Died. For a stupid fucking movie. Produced by a fucking waste of carbon about a fucking has-been waste of carbon whose claim to fame is fucking Cher.

I jest, of course. The subject of the movie is completely irrelevant. It wouldn’t matter if it was a movie about a paralysed nun who saved a busload of adorable orphans from Nazis.

It’s not worth a life. Any life – even the life of someone who has chosen to wear a toolbelt and not get any glory or residuals.

The “Slates for Sarah” thing is very sweet, but the person who is responsible for this needs to suffer, and greatly.

Sadly, I don’t see that happening.

What I do see is (hopefully) more people saying ‘no’.

As in: “I’m sorry, Mr Producer. This isn’t safe. Oh, you want to fire me? Fine. I’ll live to work another day, and you can burn in Hell.”

Oh, wait. My bad. Burning in hell is too good for some people.

Filed under: mishaps, movies, rants, , , , , , , , , , , , ,

Hot burritos available at call

Not breakfast. Not catering. Hot burritos.

From where? I have no idea.

For the next few days, I’m doing a favor job for a very, very good friend of mine.

The rate is less than I’d make were I to stay home and draw unemployment, but we do things like this for our friends when they need us, and let’s face it – any work is good since for some inexplicable reason, I do like my job.

Ultra-low budget productions are at the very least, hilarious and we don’t have a big enough lighting package to really get in trouble. In fact, we’re limited to what we can plug into the wall at the location, so the worst thing that can happen is… Wait. I do know better than to even type that.

Update tomorrow, since we can’t shoot much beyond dark. We only have four lights.

 

 

Filed under: Work, , , , ,

Ready, aim, fired!

I’d been doing a day here and there on a low budget for a friend of mine, and was supposed to come in to wrap a location this afternoon, but around 6 am I got a text informing me that the entire lighting crew had been replaced.

Not that any of said lighting crew were shedding any tears over this, mind you. Most had better paying jobs lined up within minutes, and firing crews is something that happens all the time on the lower rungs of the pay scale.

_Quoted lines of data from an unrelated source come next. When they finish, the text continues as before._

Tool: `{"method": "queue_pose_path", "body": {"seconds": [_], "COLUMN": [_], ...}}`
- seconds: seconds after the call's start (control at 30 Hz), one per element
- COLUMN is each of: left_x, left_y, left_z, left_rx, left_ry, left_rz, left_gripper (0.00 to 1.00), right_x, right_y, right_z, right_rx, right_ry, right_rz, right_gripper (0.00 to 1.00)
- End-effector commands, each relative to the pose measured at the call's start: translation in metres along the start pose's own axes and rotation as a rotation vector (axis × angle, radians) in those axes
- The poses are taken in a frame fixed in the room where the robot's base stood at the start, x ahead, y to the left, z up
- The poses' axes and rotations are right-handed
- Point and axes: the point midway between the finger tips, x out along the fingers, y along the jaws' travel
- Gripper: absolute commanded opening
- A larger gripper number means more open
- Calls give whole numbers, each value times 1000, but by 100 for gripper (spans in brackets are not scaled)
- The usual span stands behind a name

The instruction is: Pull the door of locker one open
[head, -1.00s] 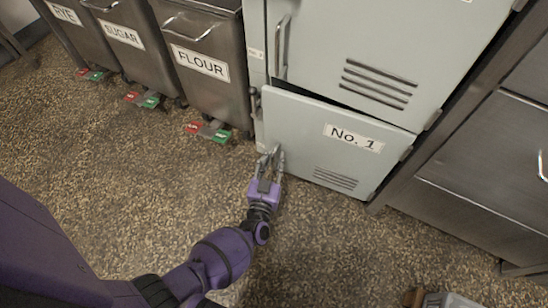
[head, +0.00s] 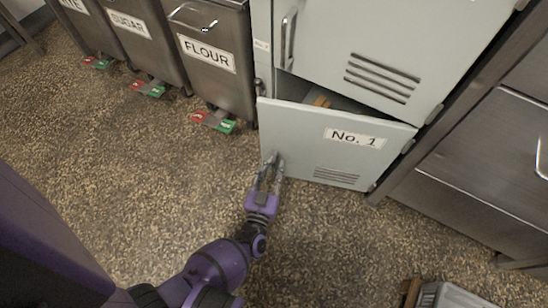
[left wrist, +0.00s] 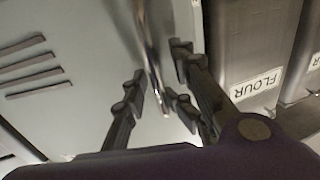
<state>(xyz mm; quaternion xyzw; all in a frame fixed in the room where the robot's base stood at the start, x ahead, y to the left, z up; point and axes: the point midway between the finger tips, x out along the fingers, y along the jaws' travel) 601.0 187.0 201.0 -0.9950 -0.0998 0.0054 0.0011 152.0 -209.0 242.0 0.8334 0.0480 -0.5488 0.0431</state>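The No. 1 locker door (head: 300,135) is the lower pale grey-green door, standing ajar. A dark gap shows along its top edge. My left gripper (head: 272,160) is at the door's lower left corner. Finger contact on the bar is not fully clear. The handle is hidden by the gripper in the head view. My right gripper is not in view.
The upper locker door (head: 400,45) is closed above. A brownish item (head: 321,101) shows inside the gap. A flour bin (head: 215,60) with pedals stands left of the locker. A grey crate (head: 450,296) lies on the floor at the lower right. Floor before the door is clear.

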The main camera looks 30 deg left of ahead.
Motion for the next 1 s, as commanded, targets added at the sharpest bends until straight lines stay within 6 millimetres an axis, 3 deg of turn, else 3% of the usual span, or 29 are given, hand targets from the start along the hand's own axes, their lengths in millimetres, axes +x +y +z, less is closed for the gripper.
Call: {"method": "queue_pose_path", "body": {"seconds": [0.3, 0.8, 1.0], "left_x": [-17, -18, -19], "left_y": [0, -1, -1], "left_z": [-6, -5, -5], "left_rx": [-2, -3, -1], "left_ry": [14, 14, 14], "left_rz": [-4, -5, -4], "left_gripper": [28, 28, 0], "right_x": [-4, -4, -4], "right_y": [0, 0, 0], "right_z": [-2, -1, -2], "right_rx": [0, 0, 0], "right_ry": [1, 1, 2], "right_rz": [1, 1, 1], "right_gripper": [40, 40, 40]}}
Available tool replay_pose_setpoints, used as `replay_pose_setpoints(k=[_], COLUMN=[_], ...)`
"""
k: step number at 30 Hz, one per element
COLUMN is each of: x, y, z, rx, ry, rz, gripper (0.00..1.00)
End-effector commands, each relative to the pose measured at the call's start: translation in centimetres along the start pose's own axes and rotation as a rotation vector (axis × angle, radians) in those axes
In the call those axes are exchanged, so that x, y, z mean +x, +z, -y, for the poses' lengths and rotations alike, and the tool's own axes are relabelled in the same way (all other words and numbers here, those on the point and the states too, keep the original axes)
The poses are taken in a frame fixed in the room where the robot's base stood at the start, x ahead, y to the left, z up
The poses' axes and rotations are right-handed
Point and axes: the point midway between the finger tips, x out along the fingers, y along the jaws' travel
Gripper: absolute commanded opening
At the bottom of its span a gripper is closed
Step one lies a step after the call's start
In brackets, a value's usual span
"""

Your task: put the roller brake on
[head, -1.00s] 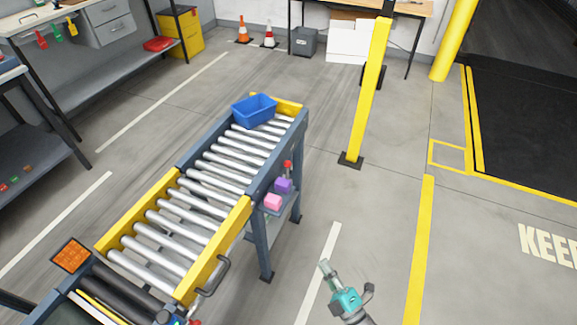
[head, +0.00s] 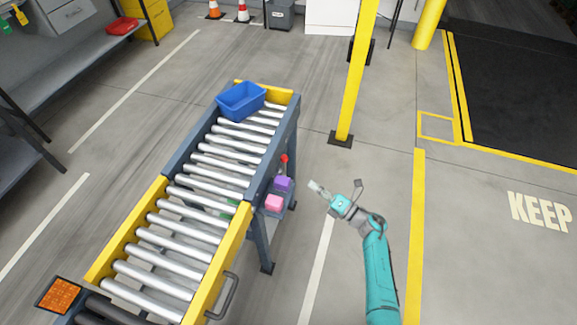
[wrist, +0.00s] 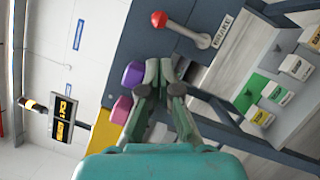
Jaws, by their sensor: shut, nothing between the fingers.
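The roller brake is a lever with a red knob (head: 285,158) on the right side of the roller conveyor (head: 215,165). In the wrist view the red knob (wrist: 159,19) sits at the left end of a grey lever, which slopes down to a pivot beside a label reading BRAKE (wrist: 223,30). My gripper (head: 315,187) is right of the conveyor, apart from the lever. Its fingers (wrist: 161,70) are shut and empty, below the knob in the wrist view.
A purple block (head: 283,184) and a pink block (head: 274,202) are on the conveyor's right side, below the lever. A blue bin (head: 241,101) stands on the far rollers. A yellow post (head: 357,75) stands behind. Floor right of my arm is clear.

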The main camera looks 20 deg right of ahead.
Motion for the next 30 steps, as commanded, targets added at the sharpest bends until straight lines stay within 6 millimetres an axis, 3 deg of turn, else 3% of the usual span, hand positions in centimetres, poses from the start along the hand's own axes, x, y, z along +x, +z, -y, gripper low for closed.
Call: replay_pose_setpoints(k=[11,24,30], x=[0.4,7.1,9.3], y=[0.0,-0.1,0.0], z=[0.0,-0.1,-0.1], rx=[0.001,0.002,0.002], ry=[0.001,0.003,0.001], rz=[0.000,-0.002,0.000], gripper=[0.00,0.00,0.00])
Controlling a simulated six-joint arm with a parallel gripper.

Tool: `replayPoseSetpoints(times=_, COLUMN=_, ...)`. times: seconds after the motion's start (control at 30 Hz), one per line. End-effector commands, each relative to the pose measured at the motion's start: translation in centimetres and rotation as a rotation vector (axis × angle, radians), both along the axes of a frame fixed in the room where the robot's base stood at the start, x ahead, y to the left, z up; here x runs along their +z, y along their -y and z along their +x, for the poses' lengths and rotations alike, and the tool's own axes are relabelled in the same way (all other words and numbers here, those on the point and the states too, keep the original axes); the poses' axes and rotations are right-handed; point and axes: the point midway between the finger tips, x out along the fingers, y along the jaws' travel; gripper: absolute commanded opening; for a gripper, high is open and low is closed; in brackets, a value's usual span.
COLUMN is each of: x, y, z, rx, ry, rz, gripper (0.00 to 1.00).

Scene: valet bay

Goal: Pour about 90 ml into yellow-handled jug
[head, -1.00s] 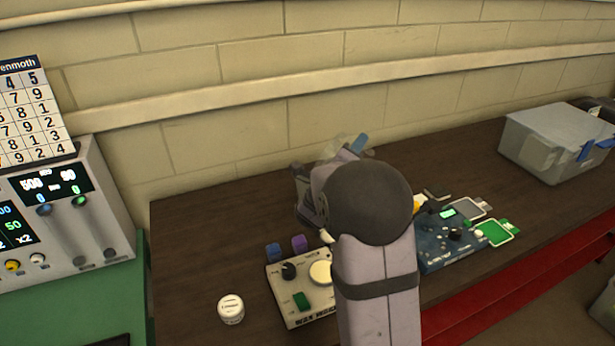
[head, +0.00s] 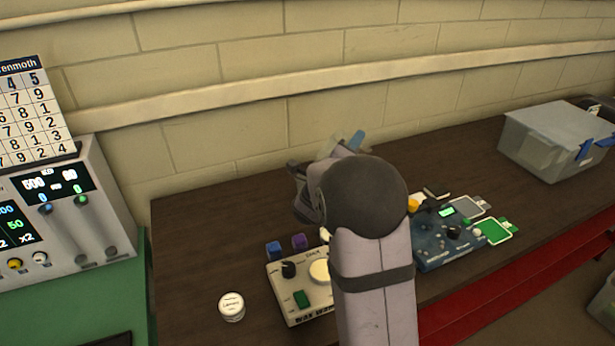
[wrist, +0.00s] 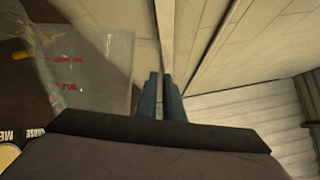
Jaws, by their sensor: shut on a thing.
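My gripper (wrist: 166,100) is shut, with its blue-grey fingers close together in the wrist view. A clear vessel with red markings (wrist: 85,70) shows just left of the fingers, held up and tilted. In the head view, only part of a clear vessel (head: 327,148) shows past my wrist, beside a blue piece (head: 357,140) that is either a fingertip or a handle. My arm hides most of it. A small yellow part (head: 413,205) shows right of my wrist; I cannot tell whether it is the yellow handle. I cannot make out any liquid level.
A cream device with a dial (head: 290,300) and a blue device (head: 450,240) stand on the dark bench. A small white jar (head: 231,307) is at front left. A grey bin (head: 555,145) is at the far right. Bare bench (head: 200,235) lies at left.

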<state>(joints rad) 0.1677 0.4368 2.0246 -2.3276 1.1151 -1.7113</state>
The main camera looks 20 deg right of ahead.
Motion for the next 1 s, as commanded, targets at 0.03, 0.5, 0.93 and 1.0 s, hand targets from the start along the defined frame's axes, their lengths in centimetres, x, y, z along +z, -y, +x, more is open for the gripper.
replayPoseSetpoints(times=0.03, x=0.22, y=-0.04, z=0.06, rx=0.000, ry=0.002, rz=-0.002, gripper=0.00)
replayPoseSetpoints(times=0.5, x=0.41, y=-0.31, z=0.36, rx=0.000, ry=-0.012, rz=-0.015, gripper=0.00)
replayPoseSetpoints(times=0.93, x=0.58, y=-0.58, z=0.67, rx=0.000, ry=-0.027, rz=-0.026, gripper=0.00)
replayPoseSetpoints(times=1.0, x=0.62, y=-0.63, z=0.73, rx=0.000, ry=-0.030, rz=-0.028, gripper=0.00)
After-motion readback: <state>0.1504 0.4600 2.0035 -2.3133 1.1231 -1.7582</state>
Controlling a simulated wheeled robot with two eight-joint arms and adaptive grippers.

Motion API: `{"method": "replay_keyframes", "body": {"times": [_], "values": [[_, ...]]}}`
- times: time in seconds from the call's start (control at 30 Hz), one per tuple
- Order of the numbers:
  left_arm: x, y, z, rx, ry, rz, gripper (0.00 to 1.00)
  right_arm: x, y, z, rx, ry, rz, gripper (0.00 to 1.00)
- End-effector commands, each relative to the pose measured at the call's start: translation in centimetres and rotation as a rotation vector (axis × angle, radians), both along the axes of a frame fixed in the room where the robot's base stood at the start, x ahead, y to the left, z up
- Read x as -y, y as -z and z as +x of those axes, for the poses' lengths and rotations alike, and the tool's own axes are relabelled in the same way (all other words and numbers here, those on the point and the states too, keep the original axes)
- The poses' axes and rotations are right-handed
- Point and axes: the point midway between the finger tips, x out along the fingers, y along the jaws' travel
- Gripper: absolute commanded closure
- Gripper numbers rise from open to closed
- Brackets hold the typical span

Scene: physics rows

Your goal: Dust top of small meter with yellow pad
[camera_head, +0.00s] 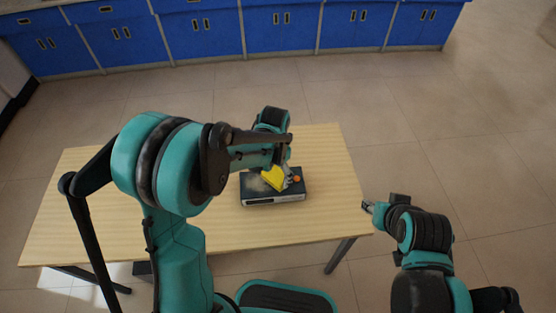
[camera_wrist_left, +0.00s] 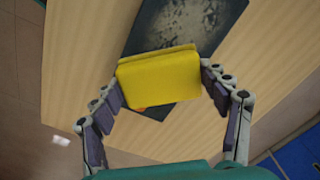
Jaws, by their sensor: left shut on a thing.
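The small meter (camera_head: 276,200) is a dark flat box lying on the wooden table, with a light front face and an orange knob on top. In the left wrist view its dark top (camera_wrist_left: 190,28) shows pale dust patches. The yellow pad (camera_head: 274,178) is between the fingers of my left gripper (camera_head: 284,175), over the top of the meter. In the left wrist view the pad (camera_wrist_left: 160,78) hides part of the meter, and I cannot tell whether it touches it. My right gripper (camera_head: 368,206) is empty beside the table's right edge; its finger opening is too small to judge.
The wooden table (camera_head: 235,232) is otherwise bare around the meter. Blue cabinets (camera_head: 200,35) line the far wall. Open tiled floor (camera_head: 420,110) lies between the table and the cabinets and to the right.

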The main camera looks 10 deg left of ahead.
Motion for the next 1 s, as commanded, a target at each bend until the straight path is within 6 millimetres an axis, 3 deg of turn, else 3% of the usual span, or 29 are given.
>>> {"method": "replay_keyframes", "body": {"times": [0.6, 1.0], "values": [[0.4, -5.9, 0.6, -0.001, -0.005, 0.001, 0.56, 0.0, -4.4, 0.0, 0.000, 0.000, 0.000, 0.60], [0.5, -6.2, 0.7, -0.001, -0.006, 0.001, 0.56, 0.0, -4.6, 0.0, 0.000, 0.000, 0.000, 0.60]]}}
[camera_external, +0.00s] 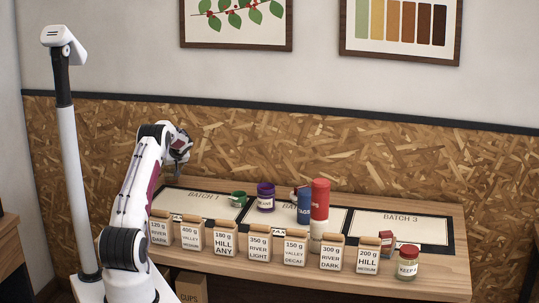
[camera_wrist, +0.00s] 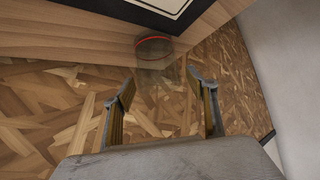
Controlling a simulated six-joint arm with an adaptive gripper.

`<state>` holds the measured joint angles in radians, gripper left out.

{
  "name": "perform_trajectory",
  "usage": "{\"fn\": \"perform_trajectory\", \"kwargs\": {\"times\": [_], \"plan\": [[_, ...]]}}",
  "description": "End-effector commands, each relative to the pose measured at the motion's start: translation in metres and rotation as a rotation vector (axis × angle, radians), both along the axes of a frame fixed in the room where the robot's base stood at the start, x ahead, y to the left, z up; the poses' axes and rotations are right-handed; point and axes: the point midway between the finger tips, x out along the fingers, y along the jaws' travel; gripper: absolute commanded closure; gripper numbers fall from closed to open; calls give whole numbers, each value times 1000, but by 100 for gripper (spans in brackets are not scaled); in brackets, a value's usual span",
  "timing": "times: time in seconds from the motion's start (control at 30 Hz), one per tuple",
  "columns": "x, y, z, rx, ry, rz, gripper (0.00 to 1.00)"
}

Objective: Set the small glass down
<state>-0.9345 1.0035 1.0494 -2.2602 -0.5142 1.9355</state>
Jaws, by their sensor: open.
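The small glass (camera_wrist: 157,62) is a see-through tumbler with a thin red ring near its far end, in the wrist view. It lies between and just beyond the fingertips of my gripper (camera_wrist: 160,88), overlapping the wooden table edge in the picture. The two fingers are apart, with a visible gap on each side of the glass. I cannot tell whether the glass rests on anything. In the external view my gripper (camera_external: 180,154) is above the back left end of the table. The glass cannot be made out there.
The table (camera_external: 420,276) bears mats marked Batch 1 (camera_external: 176,197) and Batch 3 (camera_external: 434,233), with another between. A green cup (camera_external: 238,199), purple can (camera_external: 265,198), blue container (camera_external: 304,207) and red cylinder (camera_external: 320,199) stand centrally. Several labelled bags and a jar (camera_external: 407,264) line the front.

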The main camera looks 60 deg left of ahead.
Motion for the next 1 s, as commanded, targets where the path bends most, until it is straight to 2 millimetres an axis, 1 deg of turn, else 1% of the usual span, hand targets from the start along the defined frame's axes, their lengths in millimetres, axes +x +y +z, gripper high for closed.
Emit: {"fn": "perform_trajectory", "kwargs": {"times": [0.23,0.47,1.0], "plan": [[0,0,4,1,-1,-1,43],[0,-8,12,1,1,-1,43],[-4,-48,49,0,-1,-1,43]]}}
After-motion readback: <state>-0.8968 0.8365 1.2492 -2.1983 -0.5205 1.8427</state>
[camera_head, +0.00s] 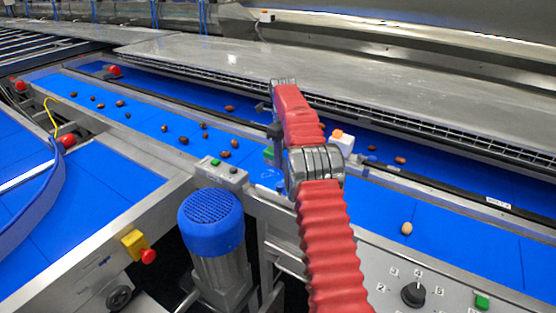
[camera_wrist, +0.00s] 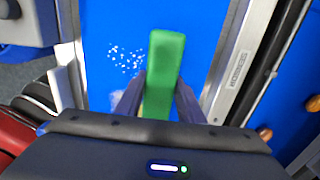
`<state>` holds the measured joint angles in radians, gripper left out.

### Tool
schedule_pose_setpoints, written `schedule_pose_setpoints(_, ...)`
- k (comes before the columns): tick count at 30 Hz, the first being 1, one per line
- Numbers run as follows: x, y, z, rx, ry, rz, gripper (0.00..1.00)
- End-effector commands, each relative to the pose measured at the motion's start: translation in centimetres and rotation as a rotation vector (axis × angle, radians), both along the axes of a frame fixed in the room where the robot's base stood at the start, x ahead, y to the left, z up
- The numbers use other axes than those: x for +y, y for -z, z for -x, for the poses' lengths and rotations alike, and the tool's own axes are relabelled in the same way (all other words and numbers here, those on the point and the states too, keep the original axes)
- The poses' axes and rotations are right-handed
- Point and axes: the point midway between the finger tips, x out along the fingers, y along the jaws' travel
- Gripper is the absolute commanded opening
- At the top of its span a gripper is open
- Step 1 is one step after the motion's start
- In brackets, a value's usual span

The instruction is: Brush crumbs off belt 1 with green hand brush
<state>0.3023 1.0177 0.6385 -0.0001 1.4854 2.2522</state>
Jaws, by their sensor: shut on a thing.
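My gripper (camera_wrist: 158,98) is shut on the green hand brush (camera_wrist: 166,62), one finger on each side of it. The brush points away from the wrist over the blue belt (camera_wrist: 205,30). White crumbs (camera_wrist: 125,60) lie on the belt just left of the brush, with a paler patch lower down by the left finger. The bristles are hidden, and I cannot tell whether they touch the belt. In the head view, a bit of the green brush (camera_head: 268,153) shows left of my red arm, which hides most of the gripper.
Several brown dates (camera_head: 184,141) lie on the belts; a pale round one (camera_head: 407,229) sits to the right. A metal rail (camera_wrist: 238,65) borders the belt on the right. A blue-capped motor (camera_head: 211,220) and a control box (camera_head: 222,173) stand close by.

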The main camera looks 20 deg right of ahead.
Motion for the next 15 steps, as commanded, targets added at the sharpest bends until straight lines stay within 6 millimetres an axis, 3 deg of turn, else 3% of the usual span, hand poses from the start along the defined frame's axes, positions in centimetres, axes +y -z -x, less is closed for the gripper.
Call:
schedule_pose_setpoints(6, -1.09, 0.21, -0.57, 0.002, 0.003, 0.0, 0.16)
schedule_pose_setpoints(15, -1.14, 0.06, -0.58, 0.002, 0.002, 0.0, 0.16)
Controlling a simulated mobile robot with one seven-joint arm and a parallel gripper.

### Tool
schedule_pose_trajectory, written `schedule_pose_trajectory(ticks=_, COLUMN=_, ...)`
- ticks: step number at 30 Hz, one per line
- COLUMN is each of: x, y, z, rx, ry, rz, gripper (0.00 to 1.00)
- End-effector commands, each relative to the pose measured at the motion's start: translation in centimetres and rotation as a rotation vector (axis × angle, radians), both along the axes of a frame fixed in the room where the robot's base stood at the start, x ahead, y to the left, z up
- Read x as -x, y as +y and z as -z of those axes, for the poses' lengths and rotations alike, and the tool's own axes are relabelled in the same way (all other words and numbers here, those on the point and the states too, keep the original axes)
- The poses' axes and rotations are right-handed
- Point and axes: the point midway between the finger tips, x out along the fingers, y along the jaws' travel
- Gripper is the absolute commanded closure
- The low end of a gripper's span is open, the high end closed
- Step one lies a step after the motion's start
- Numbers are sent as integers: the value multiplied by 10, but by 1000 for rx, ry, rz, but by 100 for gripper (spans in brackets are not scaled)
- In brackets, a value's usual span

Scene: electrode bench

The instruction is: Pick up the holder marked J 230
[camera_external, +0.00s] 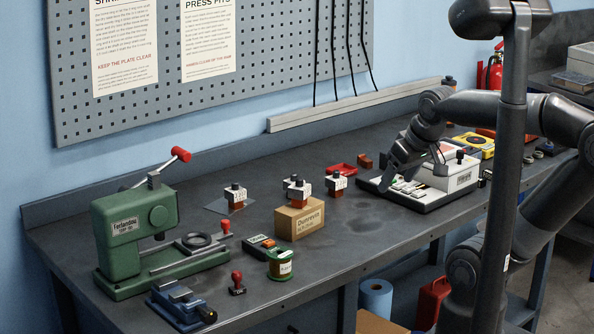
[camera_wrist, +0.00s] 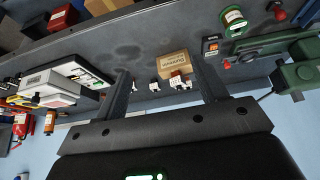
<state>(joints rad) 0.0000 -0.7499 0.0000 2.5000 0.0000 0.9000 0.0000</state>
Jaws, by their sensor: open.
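Three small white and red-brown holders with black tops stand on the bench in the outside view. One holder (camera_external: 235,196) is at the left on a clear plate, one holder (camera_external: 298,191) is on or just behind a cardboard box, and one holder (camera_external: 336,184) is right of the box. Their markings are too small to read, so I cannot tell which is J 230. My gripper (camera_external: 394,172) is right of them, over the white machine's tray.
The cardboard box (camera_external: 300,220) stands mid-bench. The bench front centre is clear.

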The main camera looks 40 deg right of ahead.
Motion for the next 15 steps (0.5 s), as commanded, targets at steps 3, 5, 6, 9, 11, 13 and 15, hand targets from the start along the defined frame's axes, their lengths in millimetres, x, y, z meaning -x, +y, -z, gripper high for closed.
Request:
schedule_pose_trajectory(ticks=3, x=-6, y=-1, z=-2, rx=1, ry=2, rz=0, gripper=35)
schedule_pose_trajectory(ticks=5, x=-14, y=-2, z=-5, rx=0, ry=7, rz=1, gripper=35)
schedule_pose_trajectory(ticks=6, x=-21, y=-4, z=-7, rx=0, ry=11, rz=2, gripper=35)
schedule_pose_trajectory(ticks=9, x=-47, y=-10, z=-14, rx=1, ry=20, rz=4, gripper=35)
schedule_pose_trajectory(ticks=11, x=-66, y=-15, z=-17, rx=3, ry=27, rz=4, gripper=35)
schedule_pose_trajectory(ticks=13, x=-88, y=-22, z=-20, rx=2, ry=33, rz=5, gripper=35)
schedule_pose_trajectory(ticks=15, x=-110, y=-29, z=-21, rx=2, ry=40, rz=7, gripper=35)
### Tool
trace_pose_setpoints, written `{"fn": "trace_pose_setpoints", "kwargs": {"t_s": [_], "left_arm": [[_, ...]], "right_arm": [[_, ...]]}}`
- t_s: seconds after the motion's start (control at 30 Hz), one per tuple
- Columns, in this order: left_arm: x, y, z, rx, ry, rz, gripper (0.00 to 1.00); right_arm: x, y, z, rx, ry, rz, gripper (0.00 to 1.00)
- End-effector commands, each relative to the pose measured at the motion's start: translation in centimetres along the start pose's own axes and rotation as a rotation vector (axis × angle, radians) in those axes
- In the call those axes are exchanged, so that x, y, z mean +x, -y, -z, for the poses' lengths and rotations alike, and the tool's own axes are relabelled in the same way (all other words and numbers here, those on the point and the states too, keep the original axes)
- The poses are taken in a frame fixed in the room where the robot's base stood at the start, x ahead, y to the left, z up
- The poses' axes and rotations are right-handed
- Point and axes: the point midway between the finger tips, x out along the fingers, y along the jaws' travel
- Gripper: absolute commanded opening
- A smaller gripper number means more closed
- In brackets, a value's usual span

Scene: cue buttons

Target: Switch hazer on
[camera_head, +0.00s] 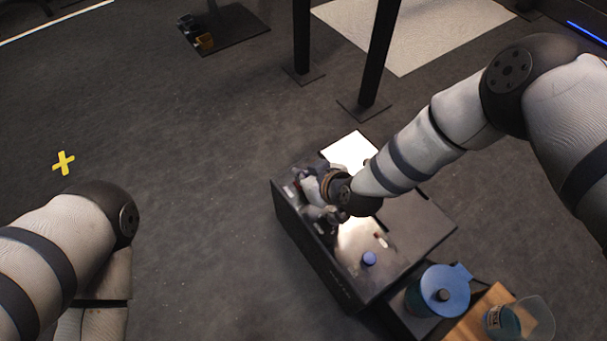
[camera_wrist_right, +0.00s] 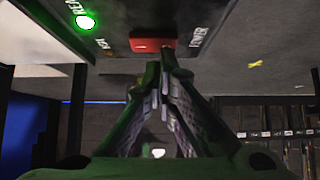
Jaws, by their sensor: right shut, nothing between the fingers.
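The hazer is a dark box (camera_head: 415,222) on the right of centre in the head view, with a bright patch of light on its top. My right gripper (camera_head: 318,200) is at its far left part and hides some of the panel. In the right wrist view a red switch (camera_wrist_right: 152,45) sits on the dark panel, beside partly readable lettering. A lit green lamp (camera_wrist_right: 85,22) is left of it. The shut, empty fingertips of my right gripper (camera_wrist_right: 160,62) are right at the switch; I cannot tell whether they touch it. My left gripper is out of view.
A blue-lidded container (camera_head: 445,290) and a clear cup (camera_head: 520,320) stand at the box's near right. A blue knob (camera_head: 369,259) is on the box top. Black posts (camera_head: 378,55) rise behind. The floor left is open, with a yellow cross (camera_head: 64,163).

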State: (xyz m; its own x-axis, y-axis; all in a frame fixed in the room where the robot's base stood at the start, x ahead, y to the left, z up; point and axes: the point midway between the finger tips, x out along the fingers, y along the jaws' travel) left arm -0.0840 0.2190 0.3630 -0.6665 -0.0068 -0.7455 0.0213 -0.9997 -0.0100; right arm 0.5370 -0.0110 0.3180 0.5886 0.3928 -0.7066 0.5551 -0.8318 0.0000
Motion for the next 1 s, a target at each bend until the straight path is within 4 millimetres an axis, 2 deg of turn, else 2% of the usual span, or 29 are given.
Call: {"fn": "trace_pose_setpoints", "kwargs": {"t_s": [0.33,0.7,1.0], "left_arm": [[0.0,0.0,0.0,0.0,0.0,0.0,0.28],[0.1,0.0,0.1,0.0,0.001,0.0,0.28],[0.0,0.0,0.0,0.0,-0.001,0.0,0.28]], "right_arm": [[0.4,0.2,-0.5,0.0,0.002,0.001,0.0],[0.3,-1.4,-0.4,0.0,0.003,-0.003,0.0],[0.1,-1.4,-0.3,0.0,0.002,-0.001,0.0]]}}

It usually happens like this:

Low Budget Producer (LBP), after four or five go-rounds of producing micro-budget cluster fucks and then foisting them off on some of the less-fashionable film fests, decides it’s time to run with the big dogs (so to speak) and gets a gig as Line Producer or UPM on what (for him or her) is a HUGE show, but is, in reality, just over million dollars (which, in movie world, is equivalent to the change you find under the couch cushions).

Now, LBP is used to dealing with small amounts of equipment (most of LBP’s previous shows have had lighting packages that fit nicely into a minivan that’s seen better days) and 10 person crews (two electric, one grip, three camera, director, two production assistants, and him/herself), so he or she takes a look at this show’s numbers, becomes horrified at how much the dirty toolbelt people are costing the show, and freaks out.

LBP can’t understand why we keep asking for more people (“can’t they come down out of the condor and work the set? Why do we need a wrap crew? Can’t the set guys just do it after we’re done? What, now you want water, too? It’s only 110 degrees out.”) and more equipment (“just pull the cable off the last set. I know we’re going back there tomorrow, but you can put it back in just before we shoot, right?”) and at some point decides that it’s a vast conspiracy (possibly right-wing, LBP’s not sure) to drive him or her crazy and run the production into the ground just for shits and giggles.

At this point, LBP starts making completely unreasonable demands – usually cutting crew and equipment orders to the bone while expecting things to get done more faster and more better with fewer people and less equipment – and when warned by the best boys of what’s going to happen (“We can try to rig three sets in four hours with two people who are ‘breaking away’ from the shooting crew when they have the time in between lighting set-ups, but we probably won’t be ready and you’ll all have to sit and wait while we scramble around trying to catch up”) if they stick to the plan, freak out again and decide to deal with the vast conspiracy (right wing, LBP’s now dead certain) by firing the crew and bringing in people who are more co-operative (read: less experienced).

Let me just take a moment to address any of you producer hopefuls that might still be reading:

Your crew is not trying to screw you over.

We are trying to do things in the most efficient way we know (based on experience. We’ve done this a lot), and sometimes that involves a scary amount of oddly-named stuff upfront (yes, they really are called ‘snakebites’ and we really do need a dozen of them). If an equipment list we’ve turned in really starts to make you dyspeptic, you can always come to us and ask us to try to get the numbers down for you and we’ll do the best we can.

We don’t want you to go over budget, really. We want you to help you impress your evil Porsche-driving overlords so you’ll get better-paying gigs and hire us to come work on them, but you have to trust us.

And I don’t mean that in the “fuck you” sense of the saying. I really mean it. Demanding that we defy the laws of physics and then throwing a temper tantrum when we can’t do it may be entertaining, but it’s ultimately unproductive.

DISCLAIMER: Just because someone is a producer on a low budget show does not mean they’re incompetent – I’ve worked with several who can shave the skin off a nickel and not kill the crew while doing it. These are the folks who trust their crew and let us do our job.